We go back to the room and my coworker calls to see if we should approach the client about leaving early. "Already did: no dice." But I others higher up saw the weather issue too, and the client was happy with the work, so we were released early to scram back to Red Deer, for lack of anywhere else to send us. It's kind of a rule that the more secure the airplane is and the nicer the place you are staying, the quicker you'll be out of there. We untent, unplug, and pack everything up for the quick trip over the mountains. This time my coworker takes the left seat and flies, playing with the new autopilot at first, then turning it off until we're clear of the valleys. See, I'm not the only Luddite who won't trust an autopilot with important work.
The visibility is terrible through the mountains, with mist and an overcast layer above eliminating the contrast between cloud and sky and snow-covered rock. The GNS430 is a very nice piece of kit for peace of mind in a situation like that. We just have one of those though, so I had charts out with geographical safe altitudes at hand. You always have to leave room for something to go wrong in aviation. Because something usually will.
The airplane didn't manage to come up with anything particular to go wrong, except that at altitude the split in the throttles was noticeable to keep the manifold pressures even. Perhaps the wastegate isn't closing properly. We're soon in Red Deer again, and we secure the airplane for the expected snow. Ah spring.

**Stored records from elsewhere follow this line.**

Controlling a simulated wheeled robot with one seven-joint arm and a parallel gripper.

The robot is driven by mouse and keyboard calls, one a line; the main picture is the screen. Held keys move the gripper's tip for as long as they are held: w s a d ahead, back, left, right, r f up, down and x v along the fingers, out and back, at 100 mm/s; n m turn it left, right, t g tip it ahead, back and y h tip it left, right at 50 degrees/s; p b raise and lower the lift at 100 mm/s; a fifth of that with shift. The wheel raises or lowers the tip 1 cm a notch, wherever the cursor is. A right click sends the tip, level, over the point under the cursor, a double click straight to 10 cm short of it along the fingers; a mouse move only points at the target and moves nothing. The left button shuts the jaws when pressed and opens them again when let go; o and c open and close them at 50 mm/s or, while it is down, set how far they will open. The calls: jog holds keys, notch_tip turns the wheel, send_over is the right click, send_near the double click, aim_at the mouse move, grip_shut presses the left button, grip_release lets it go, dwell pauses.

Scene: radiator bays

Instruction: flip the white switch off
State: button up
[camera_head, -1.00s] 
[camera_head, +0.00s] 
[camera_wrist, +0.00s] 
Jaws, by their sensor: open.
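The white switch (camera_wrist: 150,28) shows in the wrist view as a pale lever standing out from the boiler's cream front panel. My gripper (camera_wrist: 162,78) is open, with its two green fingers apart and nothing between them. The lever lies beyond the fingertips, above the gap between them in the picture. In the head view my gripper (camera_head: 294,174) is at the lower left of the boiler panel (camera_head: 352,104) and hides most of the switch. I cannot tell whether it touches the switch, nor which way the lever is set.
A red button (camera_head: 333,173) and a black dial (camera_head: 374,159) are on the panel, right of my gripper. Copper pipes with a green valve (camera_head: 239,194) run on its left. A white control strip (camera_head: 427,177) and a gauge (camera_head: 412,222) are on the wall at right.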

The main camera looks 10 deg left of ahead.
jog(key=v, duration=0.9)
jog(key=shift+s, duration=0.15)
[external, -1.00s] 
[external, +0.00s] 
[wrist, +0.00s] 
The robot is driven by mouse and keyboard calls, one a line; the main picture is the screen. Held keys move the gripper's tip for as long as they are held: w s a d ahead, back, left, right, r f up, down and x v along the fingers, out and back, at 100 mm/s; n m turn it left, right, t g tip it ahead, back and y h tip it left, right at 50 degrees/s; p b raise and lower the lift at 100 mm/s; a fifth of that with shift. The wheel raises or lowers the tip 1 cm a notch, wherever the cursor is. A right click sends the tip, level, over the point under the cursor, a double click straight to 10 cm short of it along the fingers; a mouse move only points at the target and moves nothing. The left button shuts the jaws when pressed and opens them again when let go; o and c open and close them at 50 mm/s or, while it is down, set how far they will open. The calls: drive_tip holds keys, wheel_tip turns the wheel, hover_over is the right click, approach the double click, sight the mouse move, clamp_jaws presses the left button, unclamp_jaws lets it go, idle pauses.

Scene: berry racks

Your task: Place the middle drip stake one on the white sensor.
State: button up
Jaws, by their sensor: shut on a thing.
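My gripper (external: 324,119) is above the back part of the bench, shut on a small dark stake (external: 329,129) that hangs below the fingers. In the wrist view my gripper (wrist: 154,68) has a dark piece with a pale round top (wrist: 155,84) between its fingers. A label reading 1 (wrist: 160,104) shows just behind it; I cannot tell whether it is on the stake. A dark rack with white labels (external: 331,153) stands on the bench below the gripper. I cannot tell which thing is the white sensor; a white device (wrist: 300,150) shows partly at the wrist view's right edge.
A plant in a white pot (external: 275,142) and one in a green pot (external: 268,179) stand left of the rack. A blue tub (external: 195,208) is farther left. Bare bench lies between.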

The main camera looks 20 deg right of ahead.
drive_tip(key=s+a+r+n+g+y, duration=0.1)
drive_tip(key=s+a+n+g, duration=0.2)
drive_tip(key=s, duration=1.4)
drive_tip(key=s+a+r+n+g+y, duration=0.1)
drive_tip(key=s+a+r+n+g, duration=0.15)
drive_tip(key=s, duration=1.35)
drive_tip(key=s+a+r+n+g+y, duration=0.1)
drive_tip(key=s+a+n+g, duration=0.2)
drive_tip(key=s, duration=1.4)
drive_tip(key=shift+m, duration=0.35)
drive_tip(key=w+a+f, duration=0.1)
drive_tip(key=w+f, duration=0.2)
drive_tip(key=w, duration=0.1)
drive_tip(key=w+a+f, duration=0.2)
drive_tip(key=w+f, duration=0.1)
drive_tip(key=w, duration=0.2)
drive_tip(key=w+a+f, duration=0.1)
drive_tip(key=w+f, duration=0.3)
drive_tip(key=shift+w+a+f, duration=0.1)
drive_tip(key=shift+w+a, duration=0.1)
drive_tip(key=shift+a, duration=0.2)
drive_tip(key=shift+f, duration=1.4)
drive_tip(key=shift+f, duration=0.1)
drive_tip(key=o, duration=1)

The snow arrives by the evening and I spend two and a half hours completing paperwork and laundry. There's a rumour where we might be going next: it's a Canadian airport and the last two letters of the airport identifier are the same as the first two letters of the name of the community it serves. (Not the initials of a two-word name, the first two letters of the name). If you can name three airports in Canada that match that description without getting the right one, I will (a) be surprised and (b) give you another hint.